Lost the caption contest?

Filed under: Seal Barks   Tagged: ,

You may get another chance, if you go skiiing with captain Bob Mankoff and some of his team at Beaver Creek in January. From the Vail Daily News:


The event, slated for Jan. 6-8, will feature six cartoonists from The New Yorker magazine on a visit to Beaver Creek. The cartoonists are some of the magazine's best-known, including Harry Bliss, Matt Diffee, Ed Koren, Bob Mankoff, Victoria Roberts and Jack Zeigler.

During the festival, the cartoonists will be on hand to entertain guests with cartoon renderings, host a breakfast, do classes for children, appear at cocktail parties and more. There will also be a captioning contest—similar to the one the magazine runs on its inside back page every week—where people will have the chance to win prizes by suggesting the best caption.

Just don't let one of those Addams types try to rope you into a game of ski football. You'll lose.

Memo to Mankoff: I looked for "Downhill Skier" on Cartoonbank, to no a-Vail! All I saw in my search was this Chast tribute to Addams, faithfully transcribed by the "Day-O"-savvy staff since the drawing is so small:

When I was a kid my parents and I used to escape the city and spend the summer up near Cornell University, in upstate New York. “Look! Trees!” “Smell! Fresh air!” A whole contingent of Brooklyn schoolteachers went up there, to take courses and attend lectures—for, as my mother put it, “a certain degree of intellectualism.” This group included a barely five-foot-tall science teacher whose tan and extremely bald head was overflowing with plans of how to get free stuff from corporations... “I told them the pudding didn’t jell and they sent me thirty boxes!” ...a goatee, demonic-looking math teacher who was a compulsive punster and his pale, delicate wife with noticeably tiny feet... “Whatsamatter, you can’t see the forest for the cheese?” ... a social-studies teacher who wore clothes she designed herself, like the skirt with plastic pockets that held removable snapshots of all her friends... “Millie Davenport is OUT.” ...and a Spanish teacher with a dime-size birthmark in the middle of his forehead, as well as countless others.

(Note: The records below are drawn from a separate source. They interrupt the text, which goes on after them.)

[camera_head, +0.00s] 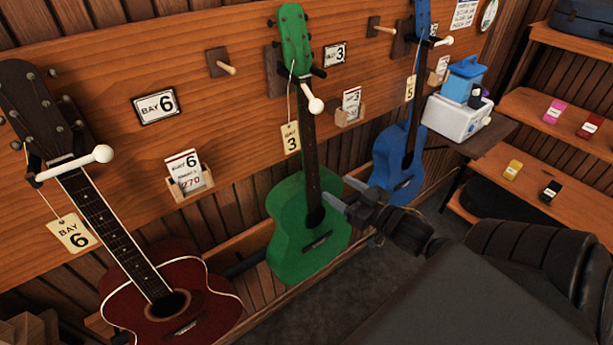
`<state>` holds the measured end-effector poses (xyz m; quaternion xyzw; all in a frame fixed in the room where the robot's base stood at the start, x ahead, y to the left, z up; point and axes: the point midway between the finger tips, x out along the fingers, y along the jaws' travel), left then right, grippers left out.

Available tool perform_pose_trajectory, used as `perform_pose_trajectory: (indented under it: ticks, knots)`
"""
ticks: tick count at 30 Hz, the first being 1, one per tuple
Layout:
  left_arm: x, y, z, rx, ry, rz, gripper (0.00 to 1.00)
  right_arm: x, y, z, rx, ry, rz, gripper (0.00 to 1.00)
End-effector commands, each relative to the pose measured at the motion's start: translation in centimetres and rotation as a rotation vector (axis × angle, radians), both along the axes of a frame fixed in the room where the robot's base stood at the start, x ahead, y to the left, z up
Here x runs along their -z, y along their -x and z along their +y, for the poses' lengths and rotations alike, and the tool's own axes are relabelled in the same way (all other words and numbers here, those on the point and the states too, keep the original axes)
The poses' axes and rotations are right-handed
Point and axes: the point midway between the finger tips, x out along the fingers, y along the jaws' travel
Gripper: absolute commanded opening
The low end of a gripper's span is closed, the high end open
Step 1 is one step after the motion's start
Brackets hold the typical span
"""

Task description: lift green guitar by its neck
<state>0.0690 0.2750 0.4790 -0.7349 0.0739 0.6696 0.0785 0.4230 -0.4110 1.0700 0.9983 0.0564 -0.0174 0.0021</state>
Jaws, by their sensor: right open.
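The green guitar (291,231) hangs upright on the wooden wall board, its neck (307,150) running up to a green headstock (294,38). A dark hanger with a white-knobbed peg (314,100) sits around the top of its neck. A "BAY 3" tag (290,138) hangs beside the neck. My right gripper (340,190) comes in from the right with its jaws open and empty. My left gripper is not in view.
A red guitar (190,310) hangs at left and a blue guitar (398,165) at right. Card holders (190,180) and bare pegs (222,66) stick out from the board. A white box (452,118) stands on a small shelf. Shelves (560,150) fill the right side.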

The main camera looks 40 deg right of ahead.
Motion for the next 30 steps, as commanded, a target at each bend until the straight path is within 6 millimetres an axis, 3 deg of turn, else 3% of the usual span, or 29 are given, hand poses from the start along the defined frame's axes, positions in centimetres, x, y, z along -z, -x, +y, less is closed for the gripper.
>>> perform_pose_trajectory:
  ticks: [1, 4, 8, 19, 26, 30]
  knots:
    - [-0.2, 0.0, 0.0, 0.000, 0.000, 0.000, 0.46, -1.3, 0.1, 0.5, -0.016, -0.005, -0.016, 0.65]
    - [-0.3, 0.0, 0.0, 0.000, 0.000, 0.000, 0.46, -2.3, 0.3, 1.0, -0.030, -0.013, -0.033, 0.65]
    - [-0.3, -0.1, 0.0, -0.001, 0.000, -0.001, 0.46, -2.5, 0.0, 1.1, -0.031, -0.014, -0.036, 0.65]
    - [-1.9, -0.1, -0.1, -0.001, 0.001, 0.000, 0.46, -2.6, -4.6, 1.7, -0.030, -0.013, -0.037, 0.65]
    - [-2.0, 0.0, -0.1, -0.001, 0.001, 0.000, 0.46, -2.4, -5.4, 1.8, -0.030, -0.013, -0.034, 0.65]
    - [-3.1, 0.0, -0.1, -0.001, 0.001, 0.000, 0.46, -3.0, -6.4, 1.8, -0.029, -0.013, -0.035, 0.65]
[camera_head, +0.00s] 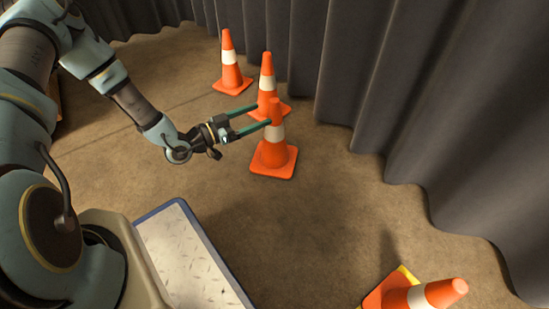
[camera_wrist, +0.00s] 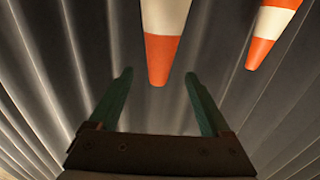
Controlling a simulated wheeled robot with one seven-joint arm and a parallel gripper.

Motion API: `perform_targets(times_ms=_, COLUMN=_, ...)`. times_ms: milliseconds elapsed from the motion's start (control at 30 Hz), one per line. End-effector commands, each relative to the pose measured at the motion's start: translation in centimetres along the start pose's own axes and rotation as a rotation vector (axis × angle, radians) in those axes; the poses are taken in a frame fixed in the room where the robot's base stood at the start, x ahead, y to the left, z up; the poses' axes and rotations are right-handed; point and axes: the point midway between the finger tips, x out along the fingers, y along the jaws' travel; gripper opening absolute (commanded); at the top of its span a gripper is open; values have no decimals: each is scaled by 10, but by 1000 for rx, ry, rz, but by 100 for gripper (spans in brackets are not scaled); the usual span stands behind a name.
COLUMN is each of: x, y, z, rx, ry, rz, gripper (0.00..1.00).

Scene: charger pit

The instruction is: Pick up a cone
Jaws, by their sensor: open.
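Three orange cones with white bands stand upright on the brown floor in the head view: a near cone (camera_head: 273,155), a middle cone (camera_head: 267,85) just behind it, and a far cone (camera_head: 230,70). My gripper (camera_head: 263,115) is open, its two green fingers reaching toward the upper part of the near cone. In the wrist view, the orange tip of one cone (camera_wrist: 162,55) points down between the open fingers (camera_wrist: 158,75), with no clear contact. Another cone (camera_wrist: 270,35) shows further right there. Their bases are out of that view.
Another orange cone (camera_head: 425,294), with a yellow edge at its base, appears to lie on its side at the bottom right. Grey pleated curtains (camera_head: 400,90) line the back and right. The floor (camera_head: 320,220) between the near cone and that cone is clear.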

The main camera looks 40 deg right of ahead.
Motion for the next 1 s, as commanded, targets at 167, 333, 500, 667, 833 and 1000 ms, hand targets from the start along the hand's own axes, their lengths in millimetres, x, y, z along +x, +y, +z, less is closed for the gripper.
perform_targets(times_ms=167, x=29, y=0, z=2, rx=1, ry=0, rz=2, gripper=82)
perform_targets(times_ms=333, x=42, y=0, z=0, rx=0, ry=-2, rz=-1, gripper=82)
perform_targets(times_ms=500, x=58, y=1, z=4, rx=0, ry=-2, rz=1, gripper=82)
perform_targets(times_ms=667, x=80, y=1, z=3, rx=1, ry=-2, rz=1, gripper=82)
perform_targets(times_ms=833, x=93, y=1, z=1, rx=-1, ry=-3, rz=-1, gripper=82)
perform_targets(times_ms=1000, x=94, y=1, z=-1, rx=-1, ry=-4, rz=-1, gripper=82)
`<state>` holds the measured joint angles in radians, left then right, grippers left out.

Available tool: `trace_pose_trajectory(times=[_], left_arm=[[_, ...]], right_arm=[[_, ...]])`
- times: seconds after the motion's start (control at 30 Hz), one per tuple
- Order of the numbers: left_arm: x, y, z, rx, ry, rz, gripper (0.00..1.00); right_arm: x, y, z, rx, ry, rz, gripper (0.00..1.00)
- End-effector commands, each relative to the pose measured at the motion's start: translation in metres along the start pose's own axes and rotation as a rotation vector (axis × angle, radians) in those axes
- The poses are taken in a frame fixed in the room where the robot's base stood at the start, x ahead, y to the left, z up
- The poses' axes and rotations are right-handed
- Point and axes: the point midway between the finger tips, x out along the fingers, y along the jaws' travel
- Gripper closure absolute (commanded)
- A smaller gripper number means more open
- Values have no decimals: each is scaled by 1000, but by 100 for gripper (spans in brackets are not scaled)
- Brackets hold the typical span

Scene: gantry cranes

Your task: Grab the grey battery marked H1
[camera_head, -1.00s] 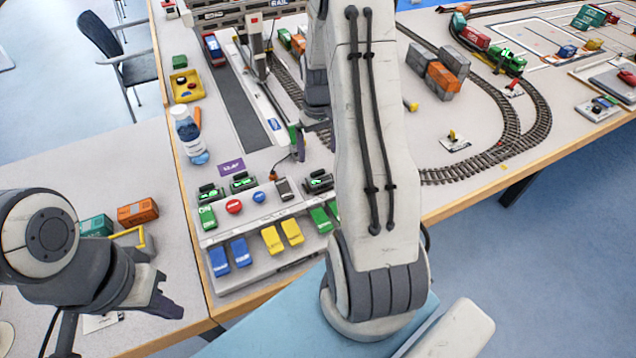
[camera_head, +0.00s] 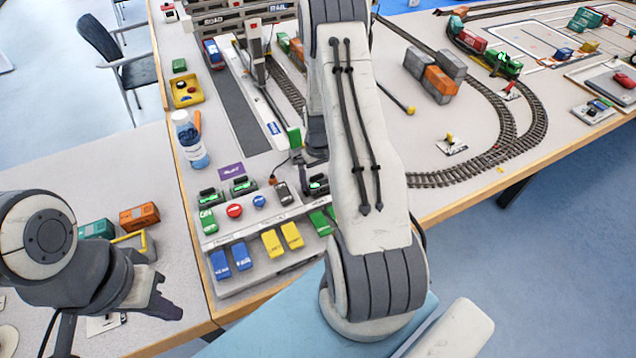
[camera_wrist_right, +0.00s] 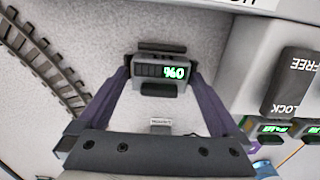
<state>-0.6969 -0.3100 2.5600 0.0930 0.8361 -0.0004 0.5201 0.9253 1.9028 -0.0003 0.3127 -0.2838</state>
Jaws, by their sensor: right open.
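A small dark grey device (camera_wrist_right: 162,72) with a green "0%" readout, upside down, lies between the fingers of my right gripper (camera_wrist_right: 160,78) in the right wrist view. A similar dark unit with a green display (camera_head: 317,184) stands at the right end of the console in the head view, beside my right arm. I cannot read an H1 mark anywhere, nor tell a grey battery apart from the device. My left gripper (camera_head: 162,298) is over the left table, away from the console; its jaw state is unclear.
A dark FREE/LOCK lever (camera_wrist_right: 290,82) stands just right of the gripper. Blue (camera_head: 231,259), yellow (camera_head: 281,240) and green blocks line the console (camera_head: 262,274). A bottle (camera_head: 189,140) stands behind left. Curved track (camera_head: 525,125) and stacked containers (camera_head: 440,80) lie right.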

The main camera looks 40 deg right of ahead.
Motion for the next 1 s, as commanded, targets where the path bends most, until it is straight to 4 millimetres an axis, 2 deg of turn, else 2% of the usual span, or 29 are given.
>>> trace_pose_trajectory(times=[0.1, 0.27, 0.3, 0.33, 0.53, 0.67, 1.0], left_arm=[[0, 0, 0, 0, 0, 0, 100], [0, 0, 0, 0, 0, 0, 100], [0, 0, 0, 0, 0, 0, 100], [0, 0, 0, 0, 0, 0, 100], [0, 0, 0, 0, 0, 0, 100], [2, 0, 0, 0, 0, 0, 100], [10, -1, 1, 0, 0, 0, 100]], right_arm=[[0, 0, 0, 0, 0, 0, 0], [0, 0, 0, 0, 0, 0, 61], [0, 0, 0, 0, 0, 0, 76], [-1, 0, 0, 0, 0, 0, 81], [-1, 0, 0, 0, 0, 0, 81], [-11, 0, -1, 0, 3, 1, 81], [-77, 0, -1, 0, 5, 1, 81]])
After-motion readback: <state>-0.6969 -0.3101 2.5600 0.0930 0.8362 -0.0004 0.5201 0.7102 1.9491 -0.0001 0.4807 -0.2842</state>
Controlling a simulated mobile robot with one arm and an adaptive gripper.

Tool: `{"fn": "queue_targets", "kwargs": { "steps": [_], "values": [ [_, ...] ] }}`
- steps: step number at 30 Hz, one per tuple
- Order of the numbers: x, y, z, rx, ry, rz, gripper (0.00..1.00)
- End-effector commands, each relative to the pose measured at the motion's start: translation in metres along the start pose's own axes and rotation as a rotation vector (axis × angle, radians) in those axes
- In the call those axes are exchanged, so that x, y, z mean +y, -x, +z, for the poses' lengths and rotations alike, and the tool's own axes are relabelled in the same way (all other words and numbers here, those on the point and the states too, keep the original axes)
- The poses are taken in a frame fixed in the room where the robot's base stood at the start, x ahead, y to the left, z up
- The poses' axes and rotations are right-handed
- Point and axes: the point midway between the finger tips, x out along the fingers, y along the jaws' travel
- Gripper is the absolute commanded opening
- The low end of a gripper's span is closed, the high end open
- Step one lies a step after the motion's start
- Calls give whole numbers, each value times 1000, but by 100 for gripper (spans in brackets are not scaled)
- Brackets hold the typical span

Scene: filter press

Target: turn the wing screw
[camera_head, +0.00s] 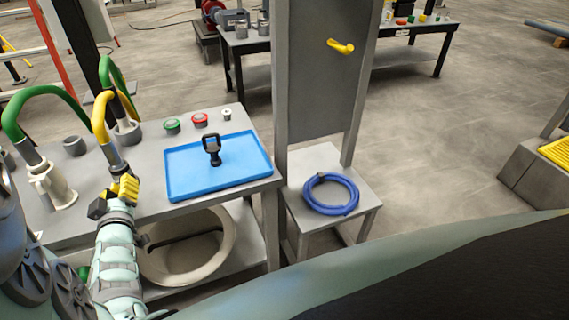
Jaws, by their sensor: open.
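My gripper (114,192) is at the left, over the front of the grey bench (235,115). It is open and seen from behind, with black and yellow parts at its end. It is close to the lower end of the yellow hose (101,125) and its grey fitting (115,160); I cannot tell whether they touch. I cannot make out the wing screw for certain; it may be hidden by my gripper or be too small to tell. A black piece with a ring-shaped handle (211,148) stands upright on the blue tray (181,187), right of my gripper.
Green hoses (40,92) arch at the left. Small green (172,126) and red (200,120) parts sit behind the tray. A pale basin (190,265) is below the bench. A grey panel (308,90) and a stool with a coiled blue hose (331,208) stand to the right.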

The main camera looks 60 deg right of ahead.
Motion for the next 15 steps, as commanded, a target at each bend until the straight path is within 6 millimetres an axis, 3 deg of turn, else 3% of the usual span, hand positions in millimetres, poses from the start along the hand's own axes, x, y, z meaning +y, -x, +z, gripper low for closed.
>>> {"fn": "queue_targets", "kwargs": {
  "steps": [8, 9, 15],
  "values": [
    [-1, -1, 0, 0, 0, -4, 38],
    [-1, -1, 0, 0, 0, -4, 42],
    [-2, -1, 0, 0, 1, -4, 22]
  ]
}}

Anyway, on the Cornell campus was a browsing library. When my parents needed a little “intellectualism,” they’d park me in there. “Now, don’t move a muscle till we get back!” “Okey-dokey!” There were no kids’ books whatsoever, but there were tons of cartoon collections. I discovered Peter Arno, Helen Hokinson, George Price, Otto Soglow, and many more. But the books I was obsessed with were by Charles Addams: Monster Rally, Black Maria, Homebodies, Night crawlers, Drawn and Quartered...I laughed at everything that I knew I shouldn’t find funny: homicidal spouses; kids building guillotines in their rooms; and all those poor, unfortunate two-headed, three-legged, four-armed people. Wolcott Gibbs, in his introduction to Addams and Evil wrote that Addams’s work “is essentially a denial of all spiritual and physical evolution in the human race.” All in all, I’d have to agree. “Time to go!” “Did you miss us?”

Are images disappearing from the bank? Do you suspect notorious cat burglar Grace Kelly? Is there a rights problem with some of the old cartoons? As Gawker would say, developing.

Comments

I really don’t like the caption contest! Who do they think they are, New York Magazine? It’s a waste of space and silly. (Now I’ll go back to reading my complete New Yorker!)